Quote exactly, and only, the lines of the material below from the line with "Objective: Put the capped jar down" through the line with "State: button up".

--- start of Data excerpt ---

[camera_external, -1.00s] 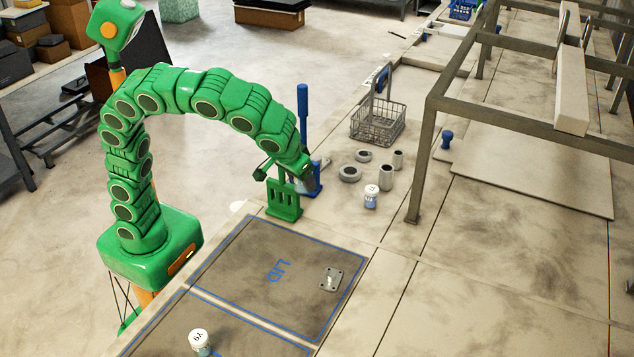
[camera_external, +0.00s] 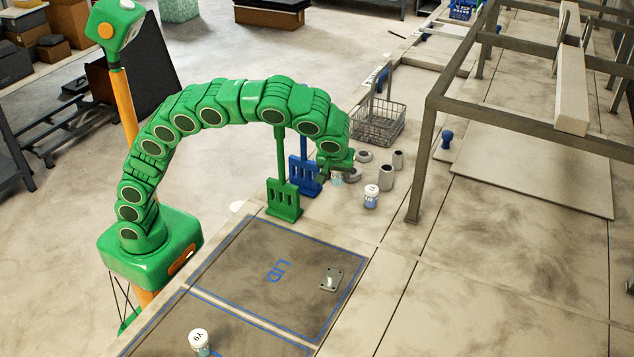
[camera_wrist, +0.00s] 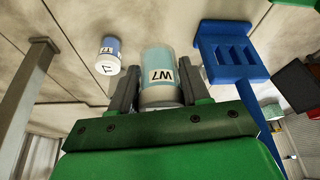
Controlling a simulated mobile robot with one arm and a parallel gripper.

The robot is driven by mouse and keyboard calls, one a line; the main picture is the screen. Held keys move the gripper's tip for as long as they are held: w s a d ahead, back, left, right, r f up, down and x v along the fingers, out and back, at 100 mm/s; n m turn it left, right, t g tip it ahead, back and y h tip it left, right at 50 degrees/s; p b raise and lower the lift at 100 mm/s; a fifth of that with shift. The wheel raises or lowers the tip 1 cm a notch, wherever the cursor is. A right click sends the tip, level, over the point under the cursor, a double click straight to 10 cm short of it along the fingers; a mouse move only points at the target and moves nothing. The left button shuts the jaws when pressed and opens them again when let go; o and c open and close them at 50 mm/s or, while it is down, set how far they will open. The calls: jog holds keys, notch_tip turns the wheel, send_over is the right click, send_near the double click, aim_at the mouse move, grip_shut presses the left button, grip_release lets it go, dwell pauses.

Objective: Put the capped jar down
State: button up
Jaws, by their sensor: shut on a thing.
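The capped jar (camera_wrist: 158,68) is pale blue with a label reading W7 and a whitish cap. My gripper (camera_wrist: 157,85) is shut on it, one dark finger on each side near the cap. In the external view my gripper (camera_external: 338,163) points down over the worktop, and the jar (camera_external: 337,179) shows just below it, partly hidden. It is between the blue slotted paddle (camera_external: 304,178) and a second small jar. I cannot tell whether the jar's base touches the worktop.
The second jar (camera_external: 371,198) stands close to the right. Grey rings (camera_external: 351,174) and cylinders (camera_external: 387,178) are just behind. A wire basket (camera_external: 378,123) stands farther back. A green slotted paddle (camera_external: 284,202) is to the left. The LID panel (camera_external: 240,275) in front is mostly clear.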

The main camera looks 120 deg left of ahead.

--- end of Data excerpt ---

• **Task result**
Objective: Put the capped jar down
State: button up

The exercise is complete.